The Singing Our Stories project, supported by a $447,000 grant from Canada’s Social Sciences and Humanities Research Council, will explore how music-making, songwriting, and storytelling can support young people’s well-being and cultural and individual resilience.
“Essentially, what we are doing is to create a space for them to make music, to create their own songs,” says de Quadros, “so they will be able to speak about the violence they’ve suffered, and by violence I mean the significant trauma of several kinds that is associated with forced migration.”
De Quadros spends much of his time using music to turn the beat around for people who need it, whether inmates in Massachusetts prisons through BU’s Race, Prison, Justice Arts project, migrants at the US-Mexico border, or Palestinians on the West Bank. Using artistic expression in service of social justice is what he does.
The goal of Singing Our Stories is not to prepare the kids for a recital, but for them to benefit from the process of making music, whether a simple drum circle or performing songs from their culture or even writing songs about their experiences of displacement.
They bring with them songs that their mothers or fathers sung to them, that get stuck in their heads.

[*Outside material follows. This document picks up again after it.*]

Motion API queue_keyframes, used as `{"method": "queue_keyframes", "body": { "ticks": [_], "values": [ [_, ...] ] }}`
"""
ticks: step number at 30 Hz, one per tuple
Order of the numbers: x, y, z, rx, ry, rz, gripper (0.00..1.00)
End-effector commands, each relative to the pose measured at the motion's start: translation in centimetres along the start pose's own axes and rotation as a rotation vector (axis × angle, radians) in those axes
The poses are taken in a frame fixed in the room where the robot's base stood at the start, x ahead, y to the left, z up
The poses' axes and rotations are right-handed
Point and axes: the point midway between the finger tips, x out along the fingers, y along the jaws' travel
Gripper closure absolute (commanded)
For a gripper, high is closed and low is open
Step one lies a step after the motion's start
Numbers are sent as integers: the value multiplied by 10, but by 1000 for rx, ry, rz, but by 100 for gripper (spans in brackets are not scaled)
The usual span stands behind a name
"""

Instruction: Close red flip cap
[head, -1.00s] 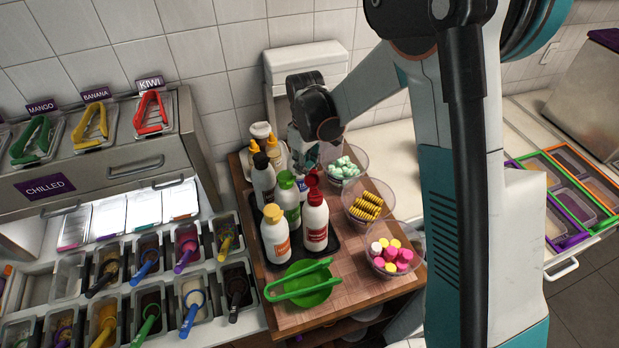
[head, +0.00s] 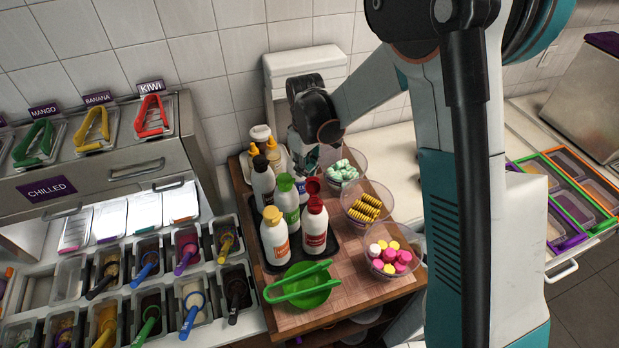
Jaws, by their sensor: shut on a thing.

The principal applicant on the grant is Andrea Emberly, an associate professor in the Children, Childhood and Youth program at York University in Toronto. “We hope that the project can help support refugee children and young people in expressing their lived experiences through music and collaborative music-making,” Emberly says, “in order to challenge some of the discriminatory narratives that refugee children and young people face.”
DeQuadros is a co-applicant on the grant, along with Kate Reid, a postdoctoral researcher at York, and Mirna El Sabbagh of COSTI, a Toronto-based nonprofit immigrant services agency. Gillian Howell, a research fellow at the University of Melbourne is also collaborating on the project.
“André is one of the world leaders on the study of music and migration, and so we were so excited when he agreed to collaborate on this global project,” Emberly says. “His work with refugee and newcomer children and young people has had such a positive impact on people’s lives, and we hope that this collaboration can do the same.”
“We are not going in there to teach them André’s song,” says de Quadros, who has long been active in music and art programs in classrooms, prisons, and refugee shelters. “It’s ‘Can we try singing a song from your country?’ They left their musical history behind. They bring with them songs that their mothers or fathers sung to them, that get stuck in their heads. Their baggage consists of stories, dreams, hopes, aspirations, and nightmares—and songs and rhymes and games.”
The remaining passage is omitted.